CEREMONIES A PARIS - Lundi 26 MARS 2012

Alger, 26 mars 1962 – Paris, 26 mars 2012


     Différentes associations de Rapatriés, et de défense de la mémoire de leurs victimes, ont appelé, pour commémorer le cinquantenaire de la fusillade de la rue d’Isly, à Alger, à un rassemblement national à Paris, le lundi 26 mars 2012. L’atrocité de cet événement avait confirmé, de façon brutale, l’inanité des pseudos accords d’Évian, applicables depuis le 19 mars précédent, et le cynisme du pouvoir politique français, déterminé à bâillonner la protestation des Pieds-Noirs abandonné par la métropole, par tous les moyens.

    Trois points de rassemblement étaient prévus, porteurs d’une forte symbolique nationale : messe à Notre-Dame de Paris, à midi ; cérémonie au Mémorial national de la guerre d'Algérie et des combats du Maroc et de la Tunisie du quai Branly, à 14h30 ; ravivage de la flamme et dépôt de gerbe à l’Arc de Triomphe, à 18h30.

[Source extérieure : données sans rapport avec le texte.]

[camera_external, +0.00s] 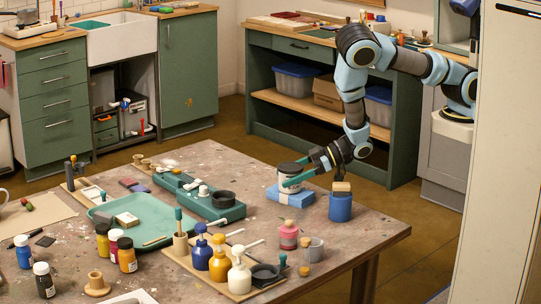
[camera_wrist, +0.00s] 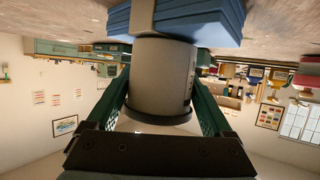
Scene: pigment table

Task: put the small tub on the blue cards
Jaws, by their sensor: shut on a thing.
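The small tub (camera_external: 289,174) is pale with a dark top and appears upright in the external view. My gripper (camera_external: 299,181) is shut on it, with a green finger on each side; the tub also fills the middle of the wrist view (camera_wrist: 162,75). The blue cards (camera_external: 290,197) are a banded stack lying on the table directly under the tub. In the wrist view the blue cards (camera_wrist: 200,22) show at the top, against the tub's base. I cannot tell whether the tub touches them or hangs just above.
A blue pot (camera_external: 341,208) with a tan block on top stands close to the right of the cards. A teal case (camera_external: 205,203) lies to the left. A pink bottle (camera_external: 288,237) and a grey cup (camera_external: 313,249) stand in front. The table's right corner is clear.

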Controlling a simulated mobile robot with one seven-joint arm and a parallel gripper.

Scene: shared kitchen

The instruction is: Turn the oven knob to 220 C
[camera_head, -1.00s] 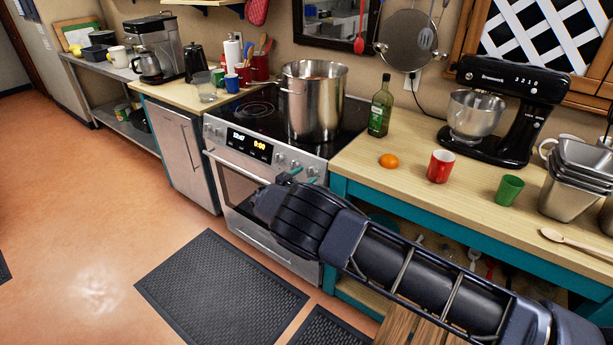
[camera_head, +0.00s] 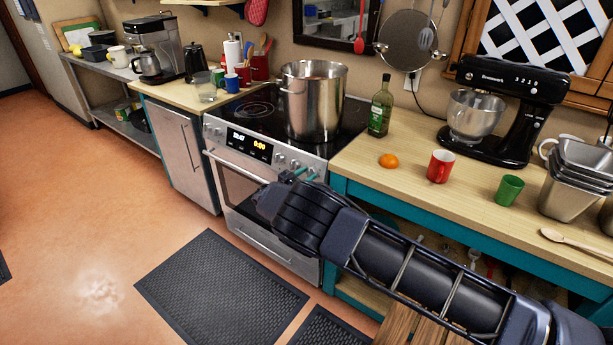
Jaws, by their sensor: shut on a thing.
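The oven (camera_head: 236,182) is a steel range with a black cooktop. Its front panel has a lit display (camera_head: 249,143) and a row of small knobs (camera_head: 281,159) to the right of it. My gripper (camera_head: 306,174) is at the right end of that row, with its teal fingertips against the panel. It is shut on a knob there, which the fingers and my wrist mostly hide. The dial marks are too small to read.
A large steel pot (camera_head: 314,103) stands on the cooktop above the knobs. The wooden counter (camera_head: 420,185) to the right holds an olive oil bottle (camera_head: 381,107), an orange (camera_head: 388,161), a red mug (camera_head: 441,166) and a green cup (camera_head: 509,189). Floor mats (camera_head: 220,283) lie in front.

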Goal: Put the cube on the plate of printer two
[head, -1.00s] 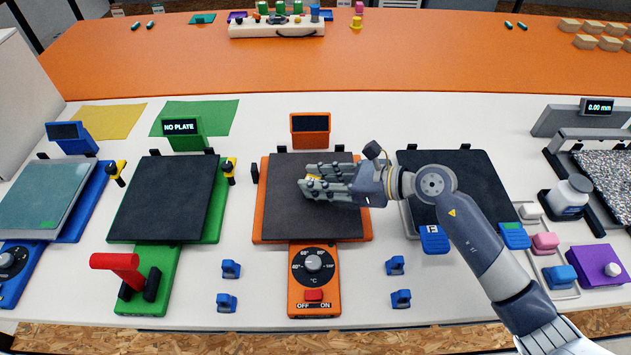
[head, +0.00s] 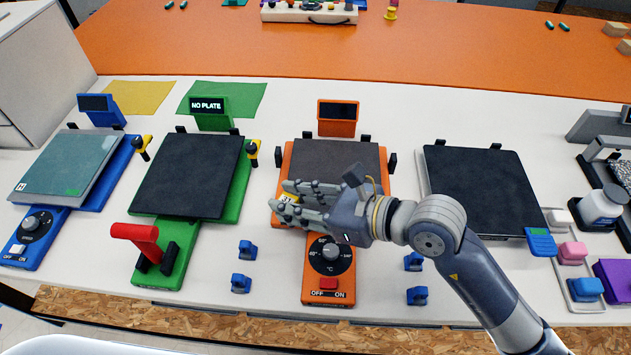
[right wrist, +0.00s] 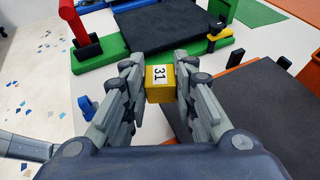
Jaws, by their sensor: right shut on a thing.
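A yellow cube (right wrist: 158,84) with a white label reading 31 sits between the fingertips of my right gripper (right wrist: 160,86) in the right wrist view. In the head view the cube (head: 289,197) is mostly hidden by the fingers. My right gripper (head: 286,203) is shut on it, over the front left part of the orange printer's dark bed (head: 330,158). The green printer (head: 240,190), second from the left, has a dark bed (head: 187,180) and a display (head: 207,106) reading NO PLATE. My left gripper is not in view.
A blue printer (head: 112,165) with a glassy plate (head: 70,168) stands at the left. A red lever (head: 138,234) rises in front of the green printer. A dark plate (head: 480,190) lies right of the orange printer. Small blue clips (head: 247,250) stand on the white table.

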     Un regret, tout d’abord : l’absence de toute caméra et le silence total de la presse écrite et audiovisuelle sur ces rassemblements. On devait s’y attendre, hélas. Mais trois raisons de réconfort: la foule nombreuse, soigneusement filtrée, emplissant la nef de la cathédrale, isolée des bas-côtés à cet effet ; la participation officielle de soldats et de fanfares rendant les honneurs au quai Branly et à l’Étoile ; la présence d’une personnalité officielle, le délégué aux rapatriés, à l’exclusion de toute autre personnalité politique de quelque bord que ce soit.

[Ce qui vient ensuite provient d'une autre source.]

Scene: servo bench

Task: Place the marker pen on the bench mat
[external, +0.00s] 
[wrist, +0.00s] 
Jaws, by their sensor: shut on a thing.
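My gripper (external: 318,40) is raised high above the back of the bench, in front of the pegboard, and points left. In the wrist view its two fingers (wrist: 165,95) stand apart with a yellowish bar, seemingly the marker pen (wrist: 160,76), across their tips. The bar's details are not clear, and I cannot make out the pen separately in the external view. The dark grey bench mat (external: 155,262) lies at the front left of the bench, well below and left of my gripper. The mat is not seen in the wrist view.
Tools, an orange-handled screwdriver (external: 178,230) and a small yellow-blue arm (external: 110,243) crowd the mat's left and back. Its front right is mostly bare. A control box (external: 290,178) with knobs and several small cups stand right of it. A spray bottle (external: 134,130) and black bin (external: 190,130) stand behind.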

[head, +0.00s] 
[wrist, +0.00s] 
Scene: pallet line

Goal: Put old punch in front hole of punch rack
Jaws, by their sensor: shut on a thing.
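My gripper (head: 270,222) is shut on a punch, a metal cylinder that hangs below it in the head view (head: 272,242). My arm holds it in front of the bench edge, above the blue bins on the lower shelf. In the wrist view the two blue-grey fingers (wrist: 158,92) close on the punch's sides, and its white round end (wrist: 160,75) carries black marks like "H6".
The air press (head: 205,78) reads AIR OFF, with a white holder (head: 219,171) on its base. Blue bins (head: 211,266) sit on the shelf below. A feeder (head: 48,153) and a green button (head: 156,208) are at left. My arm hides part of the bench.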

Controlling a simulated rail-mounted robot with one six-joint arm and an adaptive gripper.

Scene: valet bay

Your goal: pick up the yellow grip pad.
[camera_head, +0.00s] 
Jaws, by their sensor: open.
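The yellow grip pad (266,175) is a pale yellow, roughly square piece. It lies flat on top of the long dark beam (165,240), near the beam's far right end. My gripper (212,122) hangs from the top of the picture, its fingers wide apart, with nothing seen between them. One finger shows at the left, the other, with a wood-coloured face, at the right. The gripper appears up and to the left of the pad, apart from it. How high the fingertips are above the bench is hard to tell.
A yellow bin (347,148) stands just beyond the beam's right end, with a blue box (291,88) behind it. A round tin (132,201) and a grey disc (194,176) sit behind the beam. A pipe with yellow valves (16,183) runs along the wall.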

    Timides signes d’un début de reconnaissance de la France des drames vécus par les Pieds-Noirs? Ou simple concession opportuniste, en période électorale présidentielle ? À cet égard, on peut noter que S.E. le Cardinal Vingt-Trois, invité d’honneur, en novembre 2009, d’un colloque intitulé « Charles de Gaulle, chrétien, homme d'Etat », n’a pas daigné faire lire le moindre message de compassion par le Recteur de la cathédrale de Paris. Ce dernier concélébrait la messe avec deux prélats fortement liées à notre histoire : Mgr Jean-Yves Molinas, natif de Zéralda et Vicaire général du diocèse de Toulon-Fréjus, et Mgr Pierre Boz, archimandrite du rite melchite catholique et auteur de Fragments d’Histoire des chrétiens en Algérie.

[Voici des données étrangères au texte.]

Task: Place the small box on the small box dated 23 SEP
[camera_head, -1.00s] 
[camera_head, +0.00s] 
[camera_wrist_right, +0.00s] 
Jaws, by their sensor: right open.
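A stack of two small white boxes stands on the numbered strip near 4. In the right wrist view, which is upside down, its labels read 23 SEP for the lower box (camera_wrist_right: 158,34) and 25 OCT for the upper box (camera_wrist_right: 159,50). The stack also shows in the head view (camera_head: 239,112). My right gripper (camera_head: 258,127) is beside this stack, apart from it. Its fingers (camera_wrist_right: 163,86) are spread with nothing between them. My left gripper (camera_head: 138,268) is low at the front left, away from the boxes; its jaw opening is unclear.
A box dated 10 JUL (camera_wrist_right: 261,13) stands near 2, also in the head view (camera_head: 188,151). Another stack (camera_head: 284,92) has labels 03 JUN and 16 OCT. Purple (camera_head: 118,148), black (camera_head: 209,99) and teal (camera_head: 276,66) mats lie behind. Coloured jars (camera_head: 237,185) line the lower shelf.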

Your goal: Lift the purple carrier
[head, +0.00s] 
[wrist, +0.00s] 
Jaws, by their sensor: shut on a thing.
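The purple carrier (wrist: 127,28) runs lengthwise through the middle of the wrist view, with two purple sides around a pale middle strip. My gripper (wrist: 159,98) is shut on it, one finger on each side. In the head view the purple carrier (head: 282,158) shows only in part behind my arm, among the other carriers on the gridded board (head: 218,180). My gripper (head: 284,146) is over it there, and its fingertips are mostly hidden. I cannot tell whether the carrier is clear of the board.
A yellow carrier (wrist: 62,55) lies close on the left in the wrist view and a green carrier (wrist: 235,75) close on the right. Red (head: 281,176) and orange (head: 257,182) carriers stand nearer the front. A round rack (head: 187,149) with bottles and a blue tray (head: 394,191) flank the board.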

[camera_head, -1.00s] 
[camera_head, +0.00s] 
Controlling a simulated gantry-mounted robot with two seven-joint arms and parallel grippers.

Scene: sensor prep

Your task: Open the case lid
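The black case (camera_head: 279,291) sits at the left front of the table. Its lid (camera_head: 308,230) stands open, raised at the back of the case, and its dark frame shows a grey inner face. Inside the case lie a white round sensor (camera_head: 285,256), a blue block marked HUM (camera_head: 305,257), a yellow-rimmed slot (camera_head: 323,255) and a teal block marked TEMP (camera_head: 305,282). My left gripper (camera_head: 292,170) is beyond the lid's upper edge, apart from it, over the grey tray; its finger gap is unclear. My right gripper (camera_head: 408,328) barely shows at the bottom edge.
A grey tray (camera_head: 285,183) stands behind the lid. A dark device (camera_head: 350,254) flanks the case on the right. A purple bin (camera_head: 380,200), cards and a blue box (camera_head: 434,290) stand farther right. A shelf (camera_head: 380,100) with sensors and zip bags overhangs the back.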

 Le moment le plus poignant de cette cérémonie religieuse, qui se déroula sous les auspices de la statue de Notre-Dame d’Afrique, fut sans contexte l’homélie de Mgr Molinas qui évoqua la tragédie des dernières semaines de l’Algérie française en traçant, étape par étape, un parallèle saisissant avec la liturgie du jour, la fête de l’Annonciation, à laquelle il rattacha la venue du Christ et sa montée inéluctable vers le Golgotha. Jamais on n’entendit, dans un lieu saint, prononcé par un homme d’Église, une telle dénonciation de l’abandon de l’Algérie et ses suites tragiques, et un tel réquisitoire contre ceux qui auraient pu, qui auraient dû, éviter tant de morts. Jamais, non plus, on n’entendit, sous les voutes de Notre-Dame, prononcer, haut et fort, les noms de nos martyres de l’Algérie française, fusillés pour avoir été fidèles à la parole donnée : Piegts, Dovecar, Degueldre, Bastien-Thiry. Personne n’oubliera la force accusatrice avec laquelle Mgr Molinas clama, en forme de conclusion, les dernières paroles du Christ : « Père, pardonnez-leur, ils ne savent pas ce qu’ils font ! »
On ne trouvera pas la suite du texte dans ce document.